#### Directive
Include the line with "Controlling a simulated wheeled" and every line before it in the entries below, echoed exactly, but not the pictures.

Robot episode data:
......
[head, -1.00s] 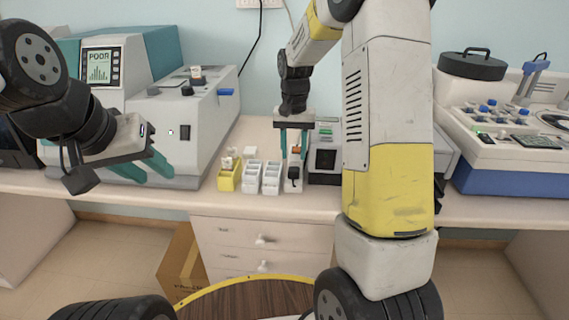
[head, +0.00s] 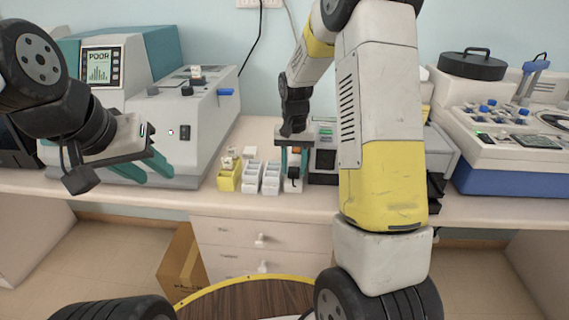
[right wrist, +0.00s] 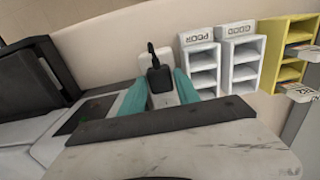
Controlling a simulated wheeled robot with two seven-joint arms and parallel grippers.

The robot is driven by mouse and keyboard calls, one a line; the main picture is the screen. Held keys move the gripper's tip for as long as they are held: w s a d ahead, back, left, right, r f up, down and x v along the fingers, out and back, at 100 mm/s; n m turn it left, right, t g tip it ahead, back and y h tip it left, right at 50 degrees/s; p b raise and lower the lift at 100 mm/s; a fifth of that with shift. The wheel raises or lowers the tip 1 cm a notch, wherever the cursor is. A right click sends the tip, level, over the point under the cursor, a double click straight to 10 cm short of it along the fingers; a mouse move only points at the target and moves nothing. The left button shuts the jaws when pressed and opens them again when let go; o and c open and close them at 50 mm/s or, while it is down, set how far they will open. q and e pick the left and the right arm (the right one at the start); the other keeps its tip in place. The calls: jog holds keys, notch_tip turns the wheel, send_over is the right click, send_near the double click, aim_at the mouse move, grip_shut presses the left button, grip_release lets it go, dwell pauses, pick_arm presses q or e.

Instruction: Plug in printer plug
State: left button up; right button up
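A black plug (head: 294,173) with a short looped cord shows at a white socket block (head: 292,188) on the counter. In the right wrist view the plug (right wrist: 160,76) stands over the white block (right wrist: 165,101). I cannot tell how deep it sits. My right gripper (head: 294,172) points down with its teal fingers on either side of the plug. The fingers look parted, with small gaps beside the plug. In the right wrist view the gripper (right wrist: 160,86) straddles the plug. My left gripper (head: 150,175) is open and empty in front of the large grey machine.
Two white slide racks (head: 261,178) and a yellow rack (head: 228,177) stand left of the socket block. A dark-and-grey device (head: 323,160) stands close on its right. The grey and teal machine (head: 190,130) fills the left. A cardboard box (head: 181,262) is on the floor.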

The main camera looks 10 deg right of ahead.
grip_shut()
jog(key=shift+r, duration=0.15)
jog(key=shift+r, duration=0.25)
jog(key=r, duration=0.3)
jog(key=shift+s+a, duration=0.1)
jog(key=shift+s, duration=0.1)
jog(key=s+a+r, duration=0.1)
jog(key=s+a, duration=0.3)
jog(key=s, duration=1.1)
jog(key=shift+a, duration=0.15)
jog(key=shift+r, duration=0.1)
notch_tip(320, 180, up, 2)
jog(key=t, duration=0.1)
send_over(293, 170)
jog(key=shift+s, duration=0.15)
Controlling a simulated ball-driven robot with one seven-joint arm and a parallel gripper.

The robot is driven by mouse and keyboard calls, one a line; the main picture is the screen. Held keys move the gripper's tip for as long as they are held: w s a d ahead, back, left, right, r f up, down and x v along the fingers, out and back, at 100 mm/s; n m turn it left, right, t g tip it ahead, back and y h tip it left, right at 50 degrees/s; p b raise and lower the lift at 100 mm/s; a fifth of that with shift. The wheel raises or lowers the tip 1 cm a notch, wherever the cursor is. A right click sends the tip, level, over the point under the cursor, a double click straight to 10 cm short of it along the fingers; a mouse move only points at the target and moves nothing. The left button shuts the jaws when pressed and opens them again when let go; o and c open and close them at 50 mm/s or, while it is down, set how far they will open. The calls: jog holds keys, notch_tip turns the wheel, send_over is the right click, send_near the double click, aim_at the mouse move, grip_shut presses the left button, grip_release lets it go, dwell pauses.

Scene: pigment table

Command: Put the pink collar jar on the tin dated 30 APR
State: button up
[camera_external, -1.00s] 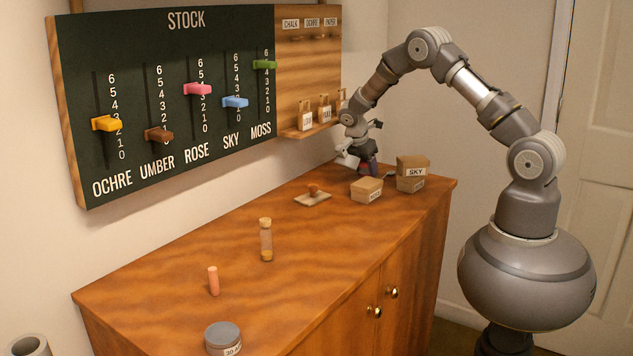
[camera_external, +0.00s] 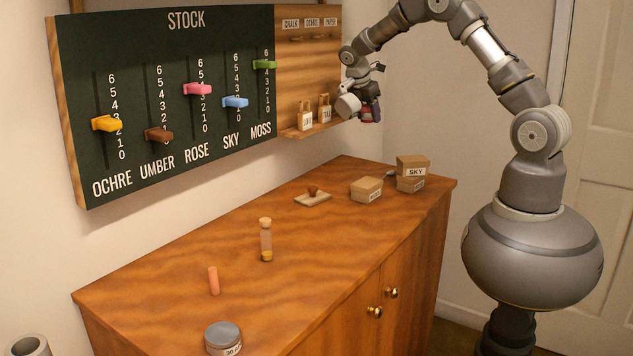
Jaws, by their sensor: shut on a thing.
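My gripper (camera_external: 366,98) is raised above the back end of the table, in front of the hook board. It is shut on a small dark jar (camera_external: 371,113) with a reddish-pink part, probably the pink collar jar; the fingers cover some of it. The jar hangs clear of the tabletop. A round grey tin (camera_external: 222,338) stands at the table's near left end, far from my gripper.
On the table (camera_external: 330,240) are a corked vial (camera_external: 266,240), a pink stick (camera_external: 213,281), a small mat (camera_external: 313,200) with a brown piece, and cardboard boxes (camera_external: 367,190) at the back right. The STOCK board (camera_external: 140,60) rises along the wall. The front right tabletop is clear.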

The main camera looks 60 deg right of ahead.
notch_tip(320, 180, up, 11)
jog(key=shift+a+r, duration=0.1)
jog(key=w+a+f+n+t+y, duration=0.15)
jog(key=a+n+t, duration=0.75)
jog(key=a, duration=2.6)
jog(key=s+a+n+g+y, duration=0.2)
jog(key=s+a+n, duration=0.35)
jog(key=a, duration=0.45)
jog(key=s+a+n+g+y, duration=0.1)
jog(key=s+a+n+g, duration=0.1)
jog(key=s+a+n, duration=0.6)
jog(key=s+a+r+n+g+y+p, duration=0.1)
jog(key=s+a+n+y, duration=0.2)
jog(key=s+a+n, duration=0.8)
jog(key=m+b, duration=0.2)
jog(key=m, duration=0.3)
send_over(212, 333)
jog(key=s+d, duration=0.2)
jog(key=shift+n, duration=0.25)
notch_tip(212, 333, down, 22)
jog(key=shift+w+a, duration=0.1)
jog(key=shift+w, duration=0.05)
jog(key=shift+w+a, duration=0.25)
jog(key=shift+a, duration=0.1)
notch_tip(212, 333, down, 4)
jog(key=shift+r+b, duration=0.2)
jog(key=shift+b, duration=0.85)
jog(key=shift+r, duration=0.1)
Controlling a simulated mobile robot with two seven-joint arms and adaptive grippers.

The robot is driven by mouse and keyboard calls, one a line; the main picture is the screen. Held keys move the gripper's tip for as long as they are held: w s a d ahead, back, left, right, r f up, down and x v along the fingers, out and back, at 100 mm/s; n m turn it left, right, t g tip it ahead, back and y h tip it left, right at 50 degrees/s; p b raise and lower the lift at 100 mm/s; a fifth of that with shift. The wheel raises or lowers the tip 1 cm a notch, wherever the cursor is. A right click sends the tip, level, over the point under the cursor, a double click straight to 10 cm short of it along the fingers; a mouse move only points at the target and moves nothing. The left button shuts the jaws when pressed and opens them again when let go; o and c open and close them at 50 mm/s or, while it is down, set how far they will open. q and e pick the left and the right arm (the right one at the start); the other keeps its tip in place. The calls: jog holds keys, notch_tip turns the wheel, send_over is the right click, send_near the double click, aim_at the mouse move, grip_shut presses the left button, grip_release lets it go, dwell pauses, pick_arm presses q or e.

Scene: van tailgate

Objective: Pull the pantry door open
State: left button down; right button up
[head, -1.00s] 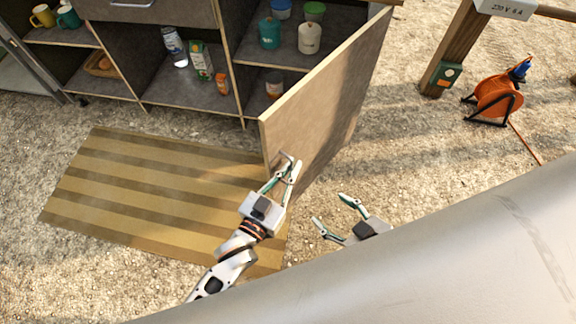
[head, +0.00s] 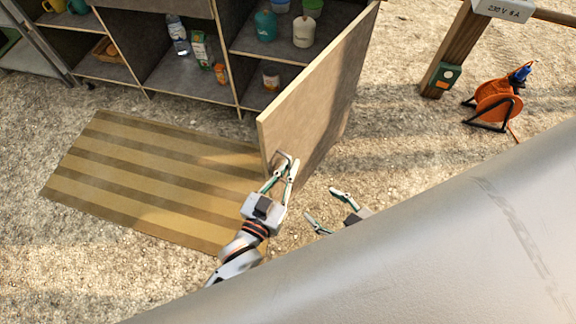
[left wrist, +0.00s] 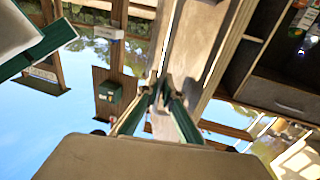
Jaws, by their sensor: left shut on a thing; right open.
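The pantry door (head: 318,110) is a light wooden panel standing wide open, swung out from the right side of the cabinet. A small handle (head: 287,157) sits near its lower front corner. My left gripper (head: 283,172) is shut on the handle; the left wrist view also shows its fingers (left wrist: 160,98) closed at the door (left wrist: 196,45). The handle itself is mostly hidden there by the fingers. My right gripper (head: 325,208) is open and empty, to the right of and below the left one, apart from the door.
The cabinet's open shelves (head: 190,75) hold bottles, cartons and jars. A striped mat (head: 150,185) lies on the gravel in front. An orange cable reel (head: 497,103) and a wooden post (head: 455,50) stand at the right. Gravel between door and post is clear.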

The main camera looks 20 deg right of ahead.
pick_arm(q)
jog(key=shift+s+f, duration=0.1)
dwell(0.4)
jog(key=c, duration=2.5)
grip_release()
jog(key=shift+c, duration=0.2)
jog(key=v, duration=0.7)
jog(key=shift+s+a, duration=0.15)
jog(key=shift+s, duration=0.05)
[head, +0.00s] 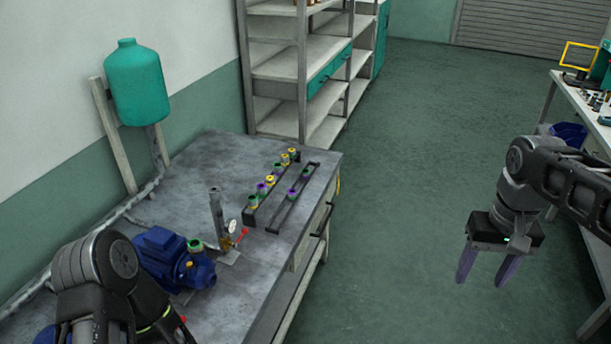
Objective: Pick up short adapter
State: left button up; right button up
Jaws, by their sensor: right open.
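Several small adapters with yellow, green and purple parts stand in a dark rack (268,203) on the grey workbench (222,157). Among them is a yellow-topped adapter (292,153) at the far end and a purple-topped adapter (262,189) nearer the middle. I cannot tell which one is the short adapter. My right gripper (483,283) hangs open and empty over the floor, well to the right of the bench and apart from the rack. My left arm shows at the lower left, but its gripper fingers are not visible.
A blue pump (172,262) with a green port sits on the bench near my left arm. An upright pipe with a gauge (232,226) and red handle stands between pump and rack. A teal tank (137,85) is at the wall. The floor between the benches is clear.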

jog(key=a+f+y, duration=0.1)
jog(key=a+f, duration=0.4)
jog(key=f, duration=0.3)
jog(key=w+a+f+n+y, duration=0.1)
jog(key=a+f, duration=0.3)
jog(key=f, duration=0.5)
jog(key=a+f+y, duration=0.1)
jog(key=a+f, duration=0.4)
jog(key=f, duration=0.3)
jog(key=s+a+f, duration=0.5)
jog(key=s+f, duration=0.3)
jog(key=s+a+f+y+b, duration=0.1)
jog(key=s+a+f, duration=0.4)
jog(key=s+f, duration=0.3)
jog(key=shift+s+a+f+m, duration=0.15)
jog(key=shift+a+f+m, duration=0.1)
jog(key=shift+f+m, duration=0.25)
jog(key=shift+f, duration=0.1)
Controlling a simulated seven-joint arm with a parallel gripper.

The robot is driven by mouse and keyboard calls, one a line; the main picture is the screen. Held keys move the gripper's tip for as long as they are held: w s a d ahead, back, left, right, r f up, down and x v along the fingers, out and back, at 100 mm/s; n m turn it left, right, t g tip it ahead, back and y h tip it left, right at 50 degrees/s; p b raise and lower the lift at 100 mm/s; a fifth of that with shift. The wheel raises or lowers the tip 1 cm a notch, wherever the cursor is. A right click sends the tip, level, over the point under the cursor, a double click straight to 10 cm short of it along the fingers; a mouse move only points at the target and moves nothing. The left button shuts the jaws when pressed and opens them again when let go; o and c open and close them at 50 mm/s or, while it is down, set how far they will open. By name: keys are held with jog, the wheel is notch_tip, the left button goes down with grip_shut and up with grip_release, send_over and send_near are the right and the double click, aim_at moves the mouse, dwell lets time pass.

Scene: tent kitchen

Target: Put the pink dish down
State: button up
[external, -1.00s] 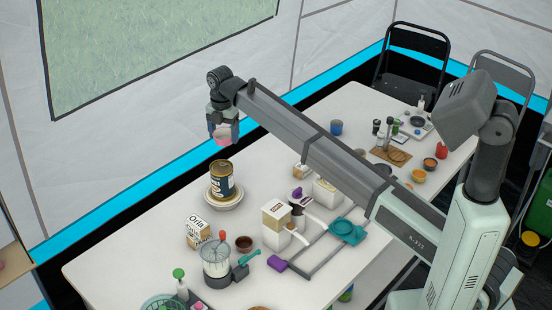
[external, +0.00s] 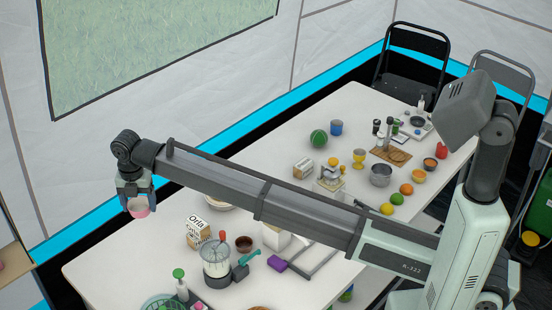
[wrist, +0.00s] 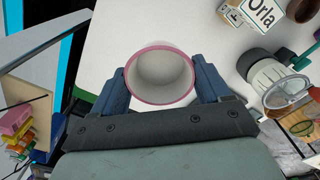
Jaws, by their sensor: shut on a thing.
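The pink dish (external: 139,208) is a small round bowl with a pink outside and a pale inside. My gripper (external: 137,200) is shut on it, with one finger on each side. In the wrist view the dish (wrist: 159,76) sits upright between the two blue-grey fingers of my gripper (wrist: 160,88), its opening facing the camera. In the external view the dish is held in the air by the table's far left edge. I cannot tell its exact height above the table.
The white table (external: 130,255) has bare surface around the far left corner. The Orla carton (external: 200,231), a small brown bowl (external: 244,243) and a blender (external: 216,262) stand right of the dish. My arm hides part of a pale plate (external: 220,207).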

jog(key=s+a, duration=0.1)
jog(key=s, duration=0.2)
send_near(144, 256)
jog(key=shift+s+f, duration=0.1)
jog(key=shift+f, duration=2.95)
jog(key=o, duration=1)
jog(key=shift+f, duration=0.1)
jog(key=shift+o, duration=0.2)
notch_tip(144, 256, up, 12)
......
#### Worked solution
[head, -1.00s] 
[head, +0.00s] 
[right wrist, +0.00s] 
Controlling a simulated wheeled robot with two seven-joint arms and parallel grippers.

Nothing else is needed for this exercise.